Attach ACR to your cluster so nodes can pull images without explicit credentials:
az aks update \
--resource-group myapp-rg \
--name myapp-aks \
--attach-acr myappcrThis assigns the AcrPull role to the cluster’s kubelet identity on your Azure Container Registry.
Essential Add-Ons#
Enable these at creation time or immediately after:
# Container Insights (monitoring)
az aks enable-addons --resource-group myapp-rg --name myapp-aks \
--addons monitoring --workspace-resource-id /subscriptions/<sub>/resourceGroups/<rg>/providers/Microsoft.OperationalInsights/workspaces/<workspace>
# Azure Policy (enforce guardrails)
az aks enable-addons --resource-group myapp-rg --name myapp-aks \
--addons azure-policy
# Azure Key Vault Secrets Provider
az aks enable-addons --resource-group myapp-rg --name myapp-aks \
--addons azure-keyvault-secrets-providerThe monitoring add-on deploys a containerized OMS agent that ships logs and metrics to a Log Analytics workspace. Azure Policy installs Gatekeeper and syncs Azure Policy definitions as constraint templates. The Key Vault provider installs the Secrets Store CSI driver configured for Azure Key Vault.
Getting Credentials#
After cluster creation, get kubectl credentials:
# Admin credentials (bypasses Azure AD)
az aks get-credentials --resource-group myapp-rg --name myapp-aks --admin
# User credentials (requires Azure AD login)

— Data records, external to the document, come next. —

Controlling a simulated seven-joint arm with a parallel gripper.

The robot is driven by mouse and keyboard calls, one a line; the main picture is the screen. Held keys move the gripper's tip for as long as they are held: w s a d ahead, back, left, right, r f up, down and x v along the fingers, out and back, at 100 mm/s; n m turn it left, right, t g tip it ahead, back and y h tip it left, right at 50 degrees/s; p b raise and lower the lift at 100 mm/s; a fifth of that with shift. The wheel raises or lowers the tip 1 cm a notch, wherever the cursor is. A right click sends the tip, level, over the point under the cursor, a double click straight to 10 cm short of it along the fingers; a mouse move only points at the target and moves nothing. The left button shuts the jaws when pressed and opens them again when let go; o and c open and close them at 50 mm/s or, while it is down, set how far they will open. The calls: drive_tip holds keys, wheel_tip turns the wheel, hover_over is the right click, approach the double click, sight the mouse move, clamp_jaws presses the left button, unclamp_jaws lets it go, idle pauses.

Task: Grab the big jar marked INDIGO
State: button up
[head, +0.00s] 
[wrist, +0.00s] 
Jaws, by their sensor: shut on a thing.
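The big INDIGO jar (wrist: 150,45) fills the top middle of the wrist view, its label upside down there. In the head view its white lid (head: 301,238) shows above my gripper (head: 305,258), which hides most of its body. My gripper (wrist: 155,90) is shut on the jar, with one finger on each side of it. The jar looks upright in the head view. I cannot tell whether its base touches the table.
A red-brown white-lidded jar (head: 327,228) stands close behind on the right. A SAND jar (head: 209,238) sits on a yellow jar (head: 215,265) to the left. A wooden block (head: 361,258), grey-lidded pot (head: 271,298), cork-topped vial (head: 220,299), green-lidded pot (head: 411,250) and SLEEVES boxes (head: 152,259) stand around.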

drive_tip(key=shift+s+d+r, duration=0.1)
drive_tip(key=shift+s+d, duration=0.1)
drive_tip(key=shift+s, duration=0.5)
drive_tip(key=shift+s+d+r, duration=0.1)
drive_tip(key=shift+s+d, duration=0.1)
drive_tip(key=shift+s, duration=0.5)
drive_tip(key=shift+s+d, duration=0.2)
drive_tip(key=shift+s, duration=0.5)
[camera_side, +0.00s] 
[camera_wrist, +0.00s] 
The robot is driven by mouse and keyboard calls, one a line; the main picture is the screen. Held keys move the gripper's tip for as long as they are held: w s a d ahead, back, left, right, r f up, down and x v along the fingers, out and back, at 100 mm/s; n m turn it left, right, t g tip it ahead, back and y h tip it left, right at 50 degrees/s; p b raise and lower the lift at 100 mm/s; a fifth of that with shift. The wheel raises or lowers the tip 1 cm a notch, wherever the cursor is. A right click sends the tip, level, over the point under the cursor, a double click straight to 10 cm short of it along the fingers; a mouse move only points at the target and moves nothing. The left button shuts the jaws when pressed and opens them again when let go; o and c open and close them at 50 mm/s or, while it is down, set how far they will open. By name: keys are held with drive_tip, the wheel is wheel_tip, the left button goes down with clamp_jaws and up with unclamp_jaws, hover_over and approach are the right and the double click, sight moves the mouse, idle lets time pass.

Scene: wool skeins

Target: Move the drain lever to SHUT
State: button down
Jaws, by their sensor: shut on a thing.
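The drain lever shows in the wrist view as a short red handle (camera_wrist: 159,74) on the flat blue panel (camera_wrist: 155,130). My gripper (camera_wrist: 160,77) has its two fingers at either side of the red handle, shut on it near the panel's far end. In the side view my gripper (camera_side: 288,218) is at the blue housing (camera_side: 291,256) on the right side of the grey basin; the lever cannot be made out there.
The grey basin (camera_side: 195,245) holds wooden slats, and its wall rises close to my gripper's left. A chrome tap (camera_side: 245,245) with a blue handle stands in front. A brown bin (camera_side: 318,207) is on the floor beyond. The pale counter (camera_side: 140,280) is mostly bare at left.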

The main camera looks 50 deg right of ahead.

az aks get-credentials --resource-group myapp-rg --name myapp-aks
# With Azure AD, you also need kubelogin
az aks install-cli # installs kubectl and kubelogin
kubelogin convert-kubeconfig -l azurecliUse --admin only for initial setup or break-glass scenarios. For day-to-day use, Azure AD credentials ensure audit logging and RBAC enforcement.